● **Robot episode rows**:
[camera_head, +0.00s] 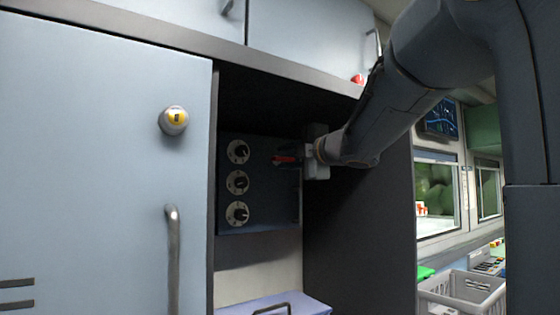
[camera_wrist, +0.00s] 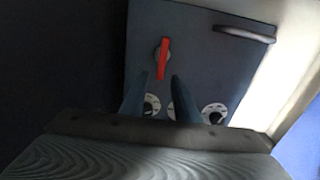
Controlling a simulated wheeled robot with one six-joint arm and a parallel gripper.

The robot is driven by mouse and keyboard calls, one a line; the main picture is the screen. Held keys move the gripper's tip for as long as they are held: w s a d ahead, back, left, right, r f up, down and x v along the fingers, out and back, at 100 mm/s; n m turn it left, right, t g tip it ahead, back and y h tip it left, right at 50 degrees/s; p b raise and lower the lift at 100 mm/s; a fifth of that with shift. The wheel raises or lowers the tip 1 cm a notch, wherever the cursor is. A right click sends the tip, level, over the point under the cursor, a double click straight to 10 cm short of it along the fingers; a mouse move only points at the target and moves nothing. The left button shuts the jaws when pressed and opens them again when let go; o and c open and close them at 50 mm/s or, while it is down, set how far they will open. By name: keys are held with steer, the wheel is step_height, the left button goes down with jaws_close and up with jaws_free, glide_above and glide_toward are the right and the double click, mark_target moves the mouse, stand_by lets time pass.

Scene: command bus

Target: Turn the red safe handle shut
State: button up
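The red safe handle (camera_wrist: 163,58) is on the front of a dark blue-grey safe (camera_wrist: 205,60) in the wrist view. In the head view the red handle (camera_head: 284,159) lies about level, beside the dials and partly hidden by my gripper. My gripper (camera_wrist: 160,77) is open, its two fingers pointing at the safe. The handle's lower end shows between the fingertips in the wrist view. I cannot tell whether they touch it. Nothing is held.
Several round dials (camera_head: 238,183) sit on the safe front left of the handle. The safe is inside a dark cabinet niche with a wall (camera_head: 358,235) on the right. A closed cabinet door (camera_head: 90,170) is at left. A grey crate (camera_head: 462,290) stands lower right.

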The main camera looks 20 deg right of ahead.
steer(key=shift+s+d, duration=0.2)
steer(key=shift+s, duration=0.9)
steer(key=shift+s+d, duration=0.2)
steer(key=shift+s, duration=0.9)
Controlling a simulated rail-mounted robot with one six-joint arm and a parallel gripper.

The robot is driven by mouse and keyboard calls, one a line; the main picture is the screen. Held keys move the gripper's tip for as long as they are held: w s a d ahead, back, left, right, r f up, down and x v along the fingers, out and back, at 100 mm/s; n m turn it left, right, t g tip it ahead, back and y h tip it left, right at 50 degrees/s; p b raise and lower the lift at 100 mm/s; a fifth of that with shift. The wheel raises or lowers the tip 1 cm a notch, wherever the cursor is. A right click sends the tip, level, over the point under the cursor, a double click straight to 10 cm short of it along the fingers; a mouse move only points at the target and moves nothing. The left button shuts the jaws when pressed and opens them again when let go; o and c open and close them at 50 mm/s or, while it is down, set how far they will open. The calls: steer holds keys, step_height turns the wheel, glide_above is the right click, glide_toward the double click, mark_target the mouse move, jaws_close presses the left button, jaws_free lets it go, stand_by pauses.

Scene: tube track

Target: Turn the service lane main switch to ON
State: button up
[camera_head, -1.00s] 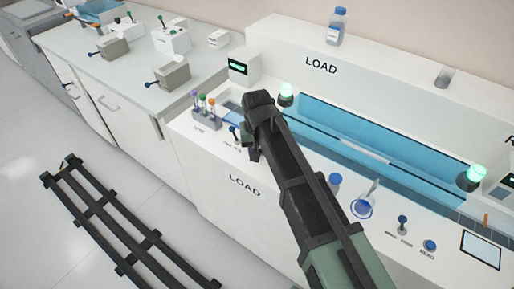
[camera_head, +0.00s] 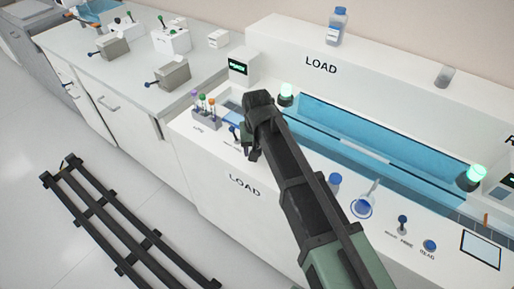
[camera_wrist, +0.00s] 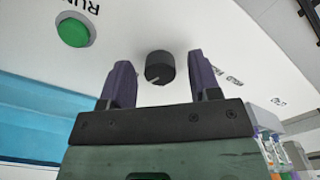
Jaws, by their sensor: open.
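In the wrist view, a black round knob (camera_wrist: 159,68) with a pale pointer line sits on a white panel. The small labels beside it are too blurred to read, so I cannot tell which switch it is. My gripper (camera_wrist: 161,80) is open, with one dark purple finger on each side of the knob and a visible gap to both. Nothing is held. In the head view my gripper (camera_head: 252,150) is over the left end of the LOAD bench, and my arm hides the panel there.
A green RUN button (camera_wrist: 73,31) is left of the knob in the wrist view. A rack of colored-cap tubes (camera_head: 206,115) stands left of my gripper in the head view. A green lamp (camera_head: 286,92) is lit behind.

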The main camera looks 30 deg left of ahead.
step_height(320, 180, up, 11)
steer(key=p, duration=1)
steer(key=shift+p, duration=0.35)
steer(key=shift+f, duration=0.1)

● **Description of the task**: From the data above, copy each line that holds "simulated".

● **Written answer**:
Controlling a simulated wheeled robot with one six-joint arm and a parallel gripper.
Controlling a simulated rail-mounted robot with one six-joint arm and a parallel gripper.

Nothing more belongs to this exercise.